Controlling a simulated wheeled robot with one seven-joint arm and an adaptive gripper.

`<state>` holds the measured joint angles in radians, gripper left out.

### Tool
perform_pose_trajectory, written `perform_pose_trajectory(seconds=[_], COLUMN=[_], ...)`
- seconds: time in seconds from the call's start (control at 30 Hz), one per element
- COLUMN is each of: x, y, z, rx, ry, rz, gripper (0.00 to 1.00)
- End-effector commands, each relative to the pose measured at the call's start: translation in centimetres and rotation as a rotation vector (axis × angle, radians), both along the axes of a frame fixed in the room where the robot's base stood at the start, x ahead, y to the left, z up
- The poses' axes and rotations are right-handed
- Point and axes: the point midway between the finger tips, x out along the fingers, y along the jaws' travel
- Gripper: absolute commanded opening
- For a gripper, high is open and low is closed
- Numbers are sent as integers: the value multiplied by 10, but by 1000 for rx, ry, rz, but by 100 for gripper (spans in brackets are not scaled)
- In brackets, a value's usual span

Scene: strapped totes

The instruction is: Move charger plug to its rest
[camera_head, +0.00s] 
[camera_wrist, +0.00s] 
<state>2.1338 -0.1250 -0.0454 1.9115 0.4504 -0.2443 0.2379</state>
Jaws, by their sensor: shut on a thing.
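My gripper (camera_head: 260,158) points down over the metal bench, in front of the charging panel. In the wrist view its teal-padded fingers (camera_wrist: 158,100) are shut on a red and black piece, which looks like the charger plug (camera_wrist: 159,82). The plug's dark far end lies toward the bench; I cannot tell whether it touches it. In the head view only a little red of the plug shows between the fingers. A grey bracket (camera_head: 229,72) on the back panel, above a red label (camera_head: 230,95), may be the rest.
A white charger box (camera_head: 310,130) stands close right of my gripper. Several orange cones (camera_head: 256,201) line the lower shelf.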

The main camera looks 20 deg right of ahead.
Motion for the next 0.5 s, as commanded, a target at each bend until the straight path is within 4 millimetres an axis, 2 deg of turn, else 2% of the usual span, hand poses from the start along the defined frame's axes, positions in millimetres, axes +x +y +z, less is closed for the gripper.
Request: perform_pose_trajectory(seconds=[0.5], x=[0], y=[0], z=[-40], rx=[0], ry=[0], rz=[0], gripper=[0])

______

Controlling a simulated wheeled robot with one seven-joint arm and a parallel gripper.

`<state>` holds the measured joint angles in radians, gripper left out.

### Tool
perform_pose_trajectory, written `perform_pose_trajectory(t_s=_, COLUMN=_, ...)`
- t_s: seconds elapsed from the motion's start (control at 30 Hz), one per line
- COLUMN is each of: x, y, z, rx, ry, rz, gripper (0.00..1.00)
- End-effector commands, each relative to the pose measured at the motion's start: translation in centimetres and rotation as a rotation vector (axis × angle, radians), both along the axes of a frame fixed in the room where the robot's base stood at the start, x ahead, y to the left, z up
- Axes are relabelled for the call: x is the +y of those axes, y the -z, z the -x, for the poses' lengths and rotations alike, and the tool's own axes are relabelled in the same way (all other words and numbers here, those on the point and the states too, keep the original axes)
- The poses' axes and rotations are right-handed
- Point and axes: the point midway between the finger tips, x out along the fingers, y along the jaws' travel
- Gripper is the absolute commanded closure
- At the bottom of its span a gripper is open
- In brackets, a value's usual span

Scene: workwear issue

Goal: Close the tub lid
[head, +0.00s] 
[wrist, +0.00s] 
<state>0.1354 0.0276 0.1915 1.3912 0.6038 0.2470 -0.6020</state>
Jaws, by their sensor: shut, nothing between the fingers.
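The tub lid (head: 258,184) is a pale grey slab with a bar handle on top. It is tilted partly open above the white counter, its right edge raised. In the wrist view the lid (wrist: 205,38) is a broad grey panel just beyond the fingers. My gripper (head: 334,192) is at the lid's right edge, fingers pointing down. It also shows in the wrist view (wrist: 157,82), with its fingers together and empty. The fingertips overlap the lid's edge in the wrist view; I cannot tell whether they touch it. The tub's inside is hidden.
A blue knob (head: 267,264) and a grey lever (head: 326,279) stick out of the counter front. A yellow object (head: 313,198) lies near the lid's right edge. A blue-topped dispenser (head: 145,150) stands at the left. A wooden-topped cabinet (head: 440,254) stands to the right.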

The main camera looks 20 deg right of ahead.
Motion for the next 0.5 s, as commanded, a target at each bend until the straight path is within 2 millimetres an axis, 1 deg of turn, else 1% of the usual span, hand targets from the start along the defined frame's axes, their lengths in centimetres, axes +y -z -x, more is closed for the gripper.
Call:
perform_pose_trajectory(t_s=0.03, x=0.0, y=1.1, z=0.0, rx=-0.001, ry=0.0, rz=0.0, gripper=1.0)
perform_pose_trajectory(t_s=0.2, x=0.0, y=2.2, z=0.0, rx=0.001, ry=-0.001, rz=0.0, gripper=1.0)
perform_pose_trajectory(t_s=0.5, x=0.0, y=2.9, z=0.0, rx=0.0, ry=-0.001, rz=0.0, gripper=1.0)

______

■ **Challenge**
The lines to quote run from the one containing "an adaptive gripper." to the one containing "(0.00 to 1.00)". Quote them exactly, with both of those lines, and nothing else.

■ **The response**
Controlling a simulated wheeled robot with one seven-joint arm and an adaptive gripper.

`<state>` holds the measured joint angles in radians, gripper left out.

### Tool
perform_pose_trajectory, written `perform_pose_trajectory(seconds=[_], COLUMN=[_], ...)`
- seconds: time in seconds from the call's start (control at 30 Hz), one per element
- COLUMN is each of: x, y, z, rx, ry, rz, gripper (0.00 to 1.00)

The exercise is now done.